Decision on ‘California rule’ will impact who rules California
On its surface, the case heard last Wednesday by the California Supreme Court in CalFire Local 2881 vs. CalPERS doesn’t seem that important. At issue is the so-called “California Rule,” an obscure legal doctrine relating to public employee pensions. But for California’s beleaguered taxpayers, the case is one of extraordinary importance because its outcome will determine the extent to which the local governments will look to taxpayers to shore up failing pension plans even more than they already do.
Labor interests have argued that under the “California Rule,” no pension benefit provided to public employees by statute can ever be withdrawn without replacement with some “comparable” benefit, even if it’s deferred compensation for services not yet provided, and even if the Legislature determines that citizens who are not public employees are unfairly suffering as a result of prior legislatures’ mistakes.
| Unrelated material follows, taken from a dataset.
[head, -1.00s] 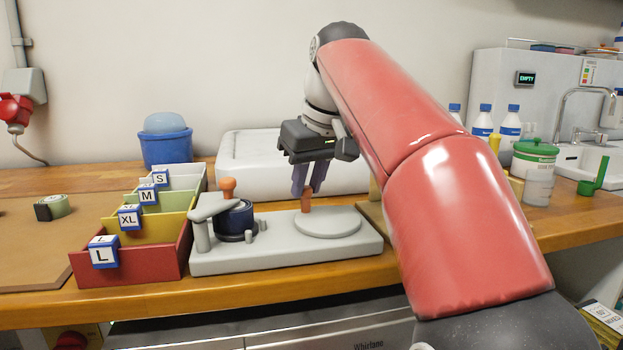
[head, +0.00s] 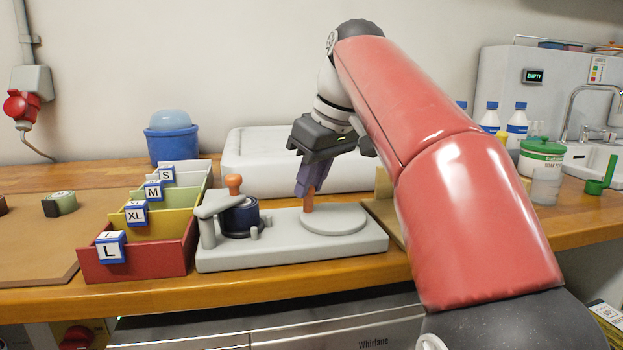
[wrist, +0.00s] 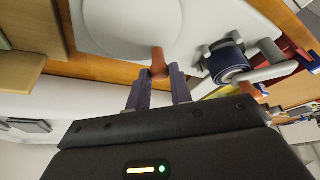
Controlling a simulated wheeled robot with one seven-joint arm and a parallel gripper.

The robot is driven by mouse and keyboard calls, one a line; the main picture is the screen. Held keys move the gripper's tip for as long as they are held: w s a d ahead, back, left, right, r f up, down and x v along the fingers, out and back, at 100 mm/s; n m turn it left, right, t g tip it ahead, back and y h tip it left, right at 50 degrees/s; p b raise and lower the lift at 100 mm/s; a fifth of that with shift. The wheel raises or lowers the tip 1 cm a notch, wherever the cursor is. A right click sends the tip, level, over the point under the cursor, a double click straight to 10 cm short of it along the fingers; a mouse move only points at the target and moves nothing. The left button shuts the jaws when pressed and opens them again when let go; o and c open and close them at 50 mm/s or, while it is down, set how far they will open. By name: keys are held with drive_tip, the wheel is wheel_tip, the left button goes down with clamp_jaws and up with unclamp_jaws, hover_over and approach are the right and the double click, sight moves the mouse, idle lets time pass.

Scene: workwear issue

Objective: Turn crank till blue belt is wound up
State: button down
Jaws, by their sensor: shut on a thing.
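A pale grey winding device (head: 285,262) stands at the table's front edge. On its left is a dark blue belt roll (head: 239,217) with a grey arm (head: 212,206) and an orange knob (head: 233,184) beside it. On its right is a flat round disc (head: 335,222) with an orange handle (head: 307,207) upright near its left edge. My gripper (head: 304,194) comes down from above, tilted, and its purple fingers are shut on the orange handle. The wrist view shows the handle (wrist: 158,55) between the fingertips (wrist: 158,76) and the blue roll (wrist: 228,63) to the right.
Sorting bins (head: 138,255) labelled S, M, XL and L stand just left of the device. A white padded box (head: 262,160) is behind it. A green-and-black roll (head: 61,203) lies on a brown board at left. Bottles and a green-lidded jar (head: 541,155) stand at right.

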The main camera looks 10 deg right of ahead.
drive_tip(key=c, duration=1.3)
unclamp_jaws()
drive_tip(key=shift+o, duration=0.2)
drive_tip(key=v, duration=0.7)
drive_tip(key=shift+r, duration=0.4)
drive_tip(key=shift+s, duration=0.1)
More than a decade ago, California politicians, seeking to curry favor with public-sector labor, began enacting laws to significantly increase public employee compensation. Among these enhanced benefits were a series of laws which allowed public employees to spike their pensions. For example, a 2004 state law allowed employees with at least five years of service to purchase up to five years of additional credits — commonly labeled “airtime” — before they retire. Under this plan, a 20-year employee could receive a pension based on 25 years of contributions.
When the recession hit and many pension funds were looking at billions in unfunded liability, it was clear that the party was over. To his credit, Governor Jerry Brown presented a 12-point comprehensive pension reform plan which, had it been enacted, would have solved virtually all of California’s public pension problems. Although the California legislature rejected most of the proposals, they did address some of the more egregious abuses including the airtime benefit law which was repealed in 2013.
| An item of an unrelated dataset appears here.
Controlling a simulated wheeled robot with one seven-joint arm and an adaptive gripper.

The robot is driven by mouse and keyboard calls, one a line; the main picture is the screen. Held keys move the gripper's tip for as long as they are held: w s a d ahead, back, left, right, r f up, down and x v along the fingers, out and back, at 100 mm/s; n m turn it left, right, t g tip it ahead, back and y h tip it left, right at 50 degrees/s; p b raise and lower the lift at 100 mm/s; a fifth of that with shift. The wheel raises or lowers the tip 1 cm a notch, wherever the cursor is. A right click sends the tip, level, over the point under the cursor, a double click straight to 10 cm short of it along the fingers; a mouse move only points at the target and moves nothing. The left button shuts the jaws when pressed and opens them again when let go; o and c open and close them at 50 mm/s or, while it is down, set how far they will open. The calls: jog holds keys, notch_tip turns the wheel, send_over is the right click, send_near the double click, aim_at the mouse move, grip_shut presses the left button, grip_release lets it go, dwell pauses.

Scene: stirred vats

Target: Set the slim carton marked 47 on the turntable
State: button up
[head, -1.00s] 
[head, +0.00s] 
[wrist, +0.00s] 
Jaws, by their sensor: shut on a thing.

One has to give credit to the public-sector unions for their tenacity. Once they have secured some perceived advantage, you’d have better luck taking a steak out of the mouth of a lion than have them give it up without a fight, no matter how unjustified that advantage is.
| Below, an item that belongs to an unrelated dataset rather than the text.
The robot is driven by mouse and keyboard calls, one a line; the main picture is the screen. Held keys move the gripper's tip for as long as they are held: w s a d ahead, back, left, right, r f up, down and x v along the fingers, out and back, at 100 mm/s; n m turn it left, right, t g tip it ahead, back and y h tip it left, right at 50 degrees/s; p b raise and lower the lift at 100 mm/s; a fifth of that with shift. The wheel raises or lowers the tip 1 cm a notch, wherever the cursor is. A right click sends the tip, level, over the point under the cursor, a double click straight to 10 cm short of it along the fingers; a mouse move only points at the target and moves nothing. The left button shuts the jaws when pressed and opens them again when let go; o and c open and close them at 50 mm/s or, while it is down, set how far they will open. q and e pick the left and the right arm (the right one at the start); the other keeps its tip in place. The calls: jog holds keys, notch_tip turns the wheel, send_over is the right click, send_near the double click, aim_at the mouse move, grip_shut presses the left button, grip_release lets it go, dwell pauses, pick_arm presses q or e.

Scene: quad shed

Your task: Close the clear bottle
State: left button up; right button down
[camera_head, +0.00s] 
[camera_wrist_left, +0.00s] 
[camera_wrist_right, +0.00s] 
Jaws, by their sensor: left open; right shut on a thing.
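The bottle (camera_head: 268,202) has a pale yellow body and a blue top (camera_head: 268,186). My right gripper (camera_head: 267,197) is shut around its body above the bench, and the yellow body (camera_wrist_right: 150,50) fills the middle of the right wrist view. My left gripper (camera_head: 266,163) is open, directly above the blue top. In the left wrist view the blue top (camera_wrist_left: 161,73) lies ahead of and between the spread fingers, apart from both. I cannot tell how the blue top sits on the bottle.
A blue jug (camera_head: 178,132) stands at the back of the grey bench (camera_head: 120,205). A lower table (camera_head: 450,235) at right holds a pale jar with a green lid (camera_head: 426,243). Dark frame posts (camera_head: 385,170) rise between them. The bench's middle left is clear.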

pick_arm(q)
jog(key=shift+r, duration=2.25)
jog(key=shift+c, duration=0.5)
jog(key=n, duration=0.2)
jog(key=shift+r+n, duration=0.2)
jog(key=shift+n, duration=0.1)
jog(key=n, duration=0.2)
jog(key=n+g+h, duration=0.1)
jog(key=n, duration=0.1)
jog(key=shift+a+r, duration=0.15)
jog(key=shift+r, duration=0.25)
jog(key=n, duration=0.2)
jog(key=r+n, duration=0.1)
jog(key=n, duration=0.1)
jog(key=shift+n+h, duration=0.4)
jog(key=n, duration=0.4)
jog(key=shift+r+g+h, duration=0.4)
But reasonable people living in the real world can recognize unsustainable levels of benefits when they see them. This includes local government leaders and Democrats, not just fiscal conservatives and reformers. And apparently, if Wednesday’s hearing is any indication, the courts are equally as perceptive. Several justices of the Supreme Court were openly skeptical of the union’s position that the benefit of an airtime option could never be changed, and they further appeared open to other legislatively approved reductions in future retirement benefits.
The Howard Jarvis Taxpayers Association filed an friend-of-the-court brief in the Supreme Court on behalf of itself as well as the Ventura County Taxpayers Association, advocating the interests of those who are ultimately responsible to pay the billions of dollars necessary to maintain the solvency of public pension funds – the taxpayers. Regrettably, due to mismanagement and corruption, the state’s largest pension funds have served neither public employees nor the public at large. Pension obligations at the state and local level are “crowding out” other public spending and, as a result, schools, highways and public-safety needs have been short-changed.
A ruling in support of the legislature’s ability to make modest reductions in future pension benefits would go a long way toward saving California from fiscal disaster. But more than that, it would be an important first step in correcting the imbalance between ordinary California citizens and well-funded a special interests.
Jon Coupal is president of the Howard Jarvis Taxpayers Association.